What is the Super League?
A group of futbol clubs in Europe hope to form a new association called the Super League. Hopefully comprised of the highest revenue teams in England, Spain, and Italy. The plan is to have twenty teams divided into two groups with a playoff scenario at the end of the season.
The Super League founders hope to lure the top revenue teams from Germany and France. Those teams have so far resisted such attempts.
Why are they Doing it?
This league is similar to the Power Five football conferences in the NCAA and money is the driving force in both cases. In European futbol and the NCAA there is an enormous gulf between the high revenue teams and the low revenue teams.
The teams making huge amounts of money must share the wealth with the teams who don’t make nearly as much. This seeming unfairness rankles the owners of the wealthy teams and drives them into creating their own leagues, the Power Five conferences in the NCAA and now the Super League in European futbol.
This revenue gap creates an almost unbridgeable divide in the quality of the top teams as compared to the lower tier teams.
Over the last twenty years one of the proposed Super League teams won the English Premier League championship nineteen times. In the Spanish La Liga, it is eighteen out of twenty and in the Italian Serie A, it is nineteen out of twenty.
European soccer is almost no longer a competition at all. It is simply a long line of the wealthiest teams playing amongst themselves for a championship. In essence, it is already a Super League with all the other teams essentially being doormats for the top teams to crush week after week while getting a share of the revenue as payment for the shellacking.
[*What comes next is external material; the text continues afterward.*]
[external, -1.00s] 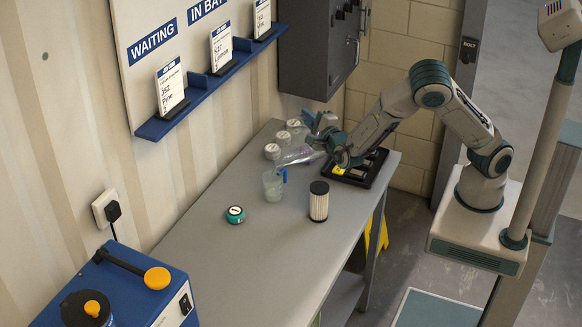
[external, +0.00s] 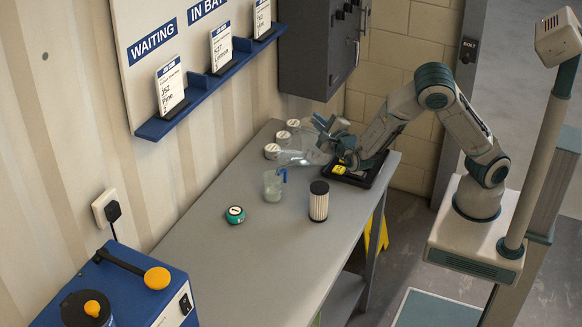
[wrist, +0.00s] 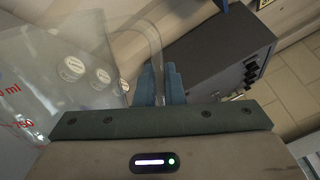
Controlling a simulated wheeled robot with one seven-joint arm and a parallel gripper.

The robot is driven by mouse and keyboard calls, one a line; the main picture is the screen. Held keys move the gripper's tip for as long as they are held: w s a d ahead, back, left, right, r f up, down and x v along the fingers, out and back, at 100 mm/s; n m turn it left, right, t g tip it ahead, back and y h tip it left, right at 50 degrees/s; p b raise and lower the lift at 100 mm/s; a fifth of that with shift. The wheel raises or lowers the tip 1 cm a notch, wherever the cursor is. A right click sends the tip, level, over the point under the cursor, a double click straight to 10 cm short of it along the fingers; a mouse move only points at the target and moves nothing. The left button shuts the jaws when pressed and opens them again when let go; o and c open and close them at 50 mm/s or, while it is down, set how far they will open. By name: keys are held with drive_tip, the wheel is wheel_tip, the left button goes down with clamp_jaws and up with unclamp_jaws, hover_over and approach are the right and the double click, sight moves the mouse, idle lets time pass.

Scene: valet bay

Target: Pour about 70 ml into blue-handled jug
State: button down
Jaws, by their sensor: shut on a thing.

Is it any wonder the top teams and individuals don’t want to share the wealth they generate?
Why are People Angry?
The Super League clubs are receiving general outrage from most fans as it is considered an enormous cash grab. That’s the absolute truth. Teams like Manchester United, Barcelona, and Juventus have fan bases around the world. The television contracts the league shares are almost universally driven by the most popular teams.
The fans of secondary teams in all the other leagues enjoy rivalries with the top teams. Games against Super Teams, in their enormous stadiums filled with rabid fans, generate most of the revenue for smaller franchises. The Super League teams plan on continuing playing their regular leagues but people see the writing on the wall.
Outraged by this blatant cash grab, the fans want to see the big teams punished for their behavior. Punishment such as banishment, championships rescinded, and fines.
What can be Done?
Is there a way to stop such new leagues? Is stopping them possible? There is already a strong movement to prevent the Super League. If things don’t change as far as revenue is concerned, I’m not sure how the current sports structure can hold together.
Teams from larger markets will generate more fans, more revenue, and more championships. Even in U.S. sports, where salary caps keep the competition relatively even, the vast majority of revenue comes from a few of the big city teams and everyone else is fighting for scraps.
The world is becoming more global and the idea of a Super League across countries and even continents is not going away. I get why people are angry, but I don’t see a viable way to stop the revenue generators from creating their own competitions. They just want to stop sharing their wealth with the smaller market teams.
I’m sure that’s not a conclusion most people will like.